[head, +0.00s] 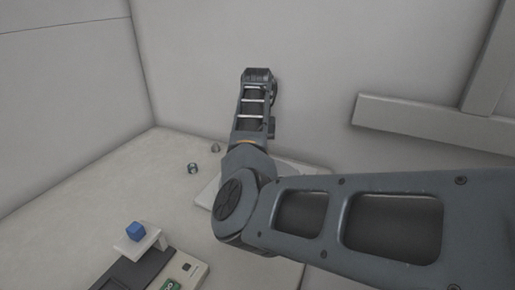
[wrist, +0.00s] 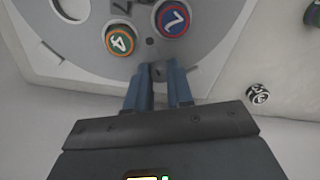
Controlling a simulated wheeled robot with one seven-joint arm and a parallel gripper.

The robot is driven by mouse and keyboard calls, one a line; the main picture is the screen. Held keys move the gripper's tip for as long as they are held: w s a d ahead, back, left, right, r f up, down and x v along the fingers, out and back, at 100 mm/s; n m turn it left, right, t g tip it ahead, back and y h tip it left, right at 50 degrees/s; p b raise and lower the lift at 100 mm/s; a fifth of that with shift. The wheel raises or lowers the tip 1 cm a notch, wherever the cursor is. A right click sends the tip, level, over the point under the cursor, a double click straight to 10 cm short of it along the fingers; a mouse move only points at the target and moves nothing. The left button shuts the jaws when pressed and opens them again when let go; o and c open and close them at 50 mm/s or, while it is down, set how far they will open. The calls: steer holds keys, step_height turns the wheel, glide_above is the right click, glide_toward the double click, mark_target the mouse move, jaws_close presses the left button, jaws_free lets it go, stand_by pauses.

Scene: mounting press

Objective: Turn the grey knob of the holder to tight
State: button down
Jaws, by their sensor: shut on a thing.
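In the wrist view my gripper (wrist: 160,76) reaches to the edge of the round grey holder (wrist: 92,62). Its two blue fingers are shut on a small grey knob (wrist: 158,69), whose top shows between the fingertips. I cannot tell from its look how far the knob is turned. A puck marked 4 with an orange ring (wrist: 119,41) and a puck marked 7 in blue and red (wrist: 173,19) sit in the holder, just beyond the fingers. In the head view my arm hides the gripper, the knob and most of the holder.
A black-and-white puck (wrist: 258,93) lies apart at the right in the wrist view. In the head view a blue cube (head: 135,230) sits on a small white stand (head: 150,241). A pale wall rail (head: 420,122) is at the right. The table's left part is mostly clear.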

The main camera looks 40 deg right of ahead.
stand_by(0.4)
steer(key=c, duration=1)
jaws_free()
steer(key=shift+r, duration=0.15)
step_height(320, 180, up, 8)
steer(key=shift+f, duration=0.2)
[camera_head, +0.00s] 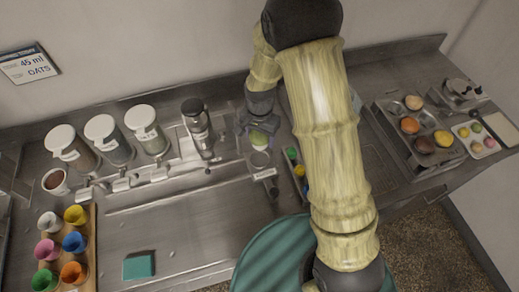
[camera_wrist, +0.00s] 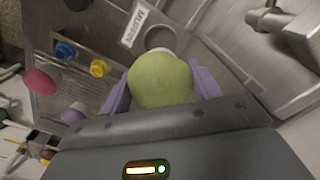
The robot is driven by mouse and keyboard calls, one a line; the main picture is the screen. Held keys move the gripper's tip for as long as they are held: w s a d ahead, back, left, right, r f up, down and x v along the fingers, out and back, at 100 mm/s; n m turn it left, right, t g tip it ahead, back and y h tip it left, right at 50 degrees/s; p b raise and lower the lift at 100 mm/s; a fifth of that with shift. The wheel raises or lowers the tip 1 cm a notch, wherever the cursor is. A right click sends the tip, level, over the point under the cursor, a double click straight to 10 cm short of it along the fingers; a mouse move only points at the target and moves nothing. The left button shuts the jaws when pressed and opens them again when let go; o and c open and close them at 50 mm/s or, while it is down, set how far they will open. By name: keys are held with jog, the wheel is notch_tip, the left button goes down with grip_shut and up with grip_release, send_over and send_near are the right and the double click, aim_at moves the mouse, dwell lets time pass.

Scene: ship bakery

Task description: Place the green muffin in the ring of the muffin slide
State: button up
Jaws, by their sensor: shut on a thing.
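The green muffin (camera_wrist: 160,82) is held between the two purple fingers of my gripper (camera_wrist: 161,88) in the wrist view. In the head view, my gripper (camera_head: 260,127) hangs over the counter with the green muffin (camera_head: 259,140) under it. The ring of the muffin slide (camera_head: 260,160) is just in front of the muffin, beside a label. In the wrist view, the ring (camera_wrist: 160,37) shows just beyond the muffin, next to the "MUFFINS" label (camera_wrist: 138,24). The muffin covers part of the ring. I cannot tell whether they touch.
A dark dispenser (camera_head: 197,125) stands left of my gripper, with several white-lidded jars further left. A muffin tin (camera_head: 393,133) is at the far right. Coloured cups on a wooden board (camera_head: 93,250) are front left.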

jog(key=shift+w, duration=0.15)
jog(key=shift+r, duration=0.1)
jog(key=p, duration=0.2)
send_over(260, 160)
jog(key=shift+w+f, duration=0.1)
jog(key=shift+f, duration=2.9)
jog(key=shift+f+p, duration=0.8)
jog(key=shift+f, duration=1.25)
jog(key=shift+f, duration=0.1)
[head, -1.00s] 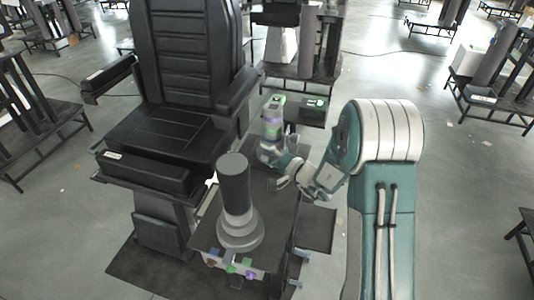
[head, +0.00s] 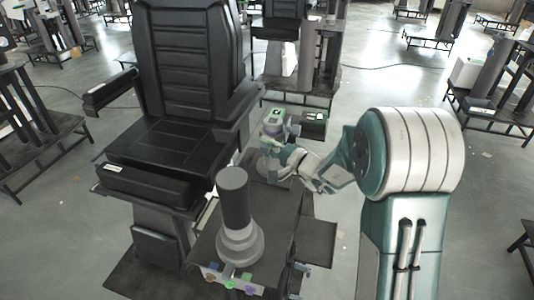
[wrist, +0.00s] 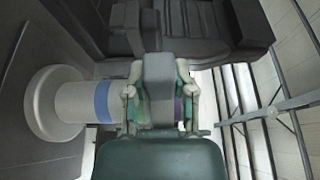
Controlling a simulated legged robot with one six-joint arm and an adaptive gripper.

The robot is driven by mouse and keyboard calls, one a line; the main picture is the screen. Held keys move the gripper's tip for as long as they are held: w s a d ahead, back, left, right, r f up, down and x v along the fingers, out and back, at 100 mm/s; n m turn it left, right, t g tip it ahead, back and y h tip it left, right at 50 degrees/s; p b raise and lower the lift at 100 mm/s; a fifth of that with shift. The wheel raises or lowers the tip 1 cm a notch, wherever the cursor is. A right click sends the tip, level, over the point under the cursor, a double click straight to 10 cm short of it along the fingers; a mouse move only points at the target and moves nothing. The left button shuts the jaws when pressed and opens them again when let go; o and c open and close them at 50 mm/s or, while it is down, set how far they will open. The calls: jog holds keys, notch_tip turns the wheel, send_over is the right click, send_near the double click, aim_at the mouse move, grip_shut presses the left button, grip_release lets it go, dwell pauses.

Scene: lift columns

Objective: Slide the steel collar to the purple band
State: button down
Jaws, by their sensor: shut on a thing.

▬▬▬

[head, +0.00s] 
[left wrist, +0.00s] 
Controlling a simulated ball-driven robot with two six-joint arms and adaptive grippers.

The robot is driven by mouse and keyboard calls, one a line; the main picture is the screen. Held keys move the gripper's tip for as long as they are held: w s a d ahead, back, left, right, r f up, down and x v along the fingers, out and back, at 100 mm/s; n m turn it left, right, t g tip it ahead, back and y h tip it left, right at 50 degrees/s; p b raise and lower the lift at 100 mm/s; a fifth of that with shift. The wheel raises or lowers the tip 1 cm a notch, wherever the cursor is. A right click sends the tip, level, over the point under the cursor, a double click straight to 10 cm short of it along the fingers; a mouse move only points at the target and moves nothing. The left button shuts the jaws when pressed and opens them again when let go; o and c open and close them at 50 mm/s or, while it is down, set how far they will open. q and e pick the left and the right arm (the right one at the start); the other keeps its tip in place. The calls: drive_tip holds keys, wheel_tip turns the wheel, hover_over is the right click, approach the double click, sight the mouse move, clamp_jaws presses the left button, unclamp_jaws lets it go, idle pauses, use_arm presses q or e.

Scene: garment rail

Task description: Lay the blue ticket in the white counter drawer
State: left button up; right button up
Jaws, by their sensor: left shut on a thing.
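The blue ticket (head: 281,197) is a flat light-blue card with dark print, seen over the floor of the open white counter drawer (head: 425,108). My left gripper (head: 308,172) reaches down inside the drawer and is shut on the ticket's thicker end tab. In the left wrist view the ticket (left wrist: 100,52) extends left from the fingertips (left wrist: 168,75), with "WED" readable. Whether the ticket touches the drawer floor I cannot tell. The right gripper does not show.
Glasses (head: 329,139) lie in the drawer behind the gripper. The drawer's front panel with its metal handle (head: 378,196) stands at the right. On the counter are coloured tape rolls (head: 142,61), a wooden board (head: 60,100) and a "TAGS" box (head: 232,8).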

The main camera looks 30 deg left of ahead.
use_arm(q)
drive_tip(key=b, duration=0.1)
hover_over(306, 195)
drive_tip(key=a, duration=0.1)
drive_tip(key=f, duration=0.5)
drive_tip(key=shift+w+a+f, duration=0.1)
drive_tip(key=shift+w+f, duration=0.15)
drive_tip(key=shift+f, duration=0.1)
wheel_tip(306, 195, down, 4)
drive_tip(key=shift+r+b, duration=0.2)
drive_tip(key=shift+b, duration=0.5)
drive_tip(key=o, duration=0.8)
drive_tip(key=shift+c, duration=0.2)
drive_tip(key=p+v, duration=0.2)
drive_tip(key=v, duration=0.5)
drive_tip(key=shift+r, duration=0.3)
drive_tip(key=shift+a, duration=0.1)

▬▬▬

▶ _Problem_
What is the number of lines that hold the string "Task"? Give it alone.

▶ _Answer below_
2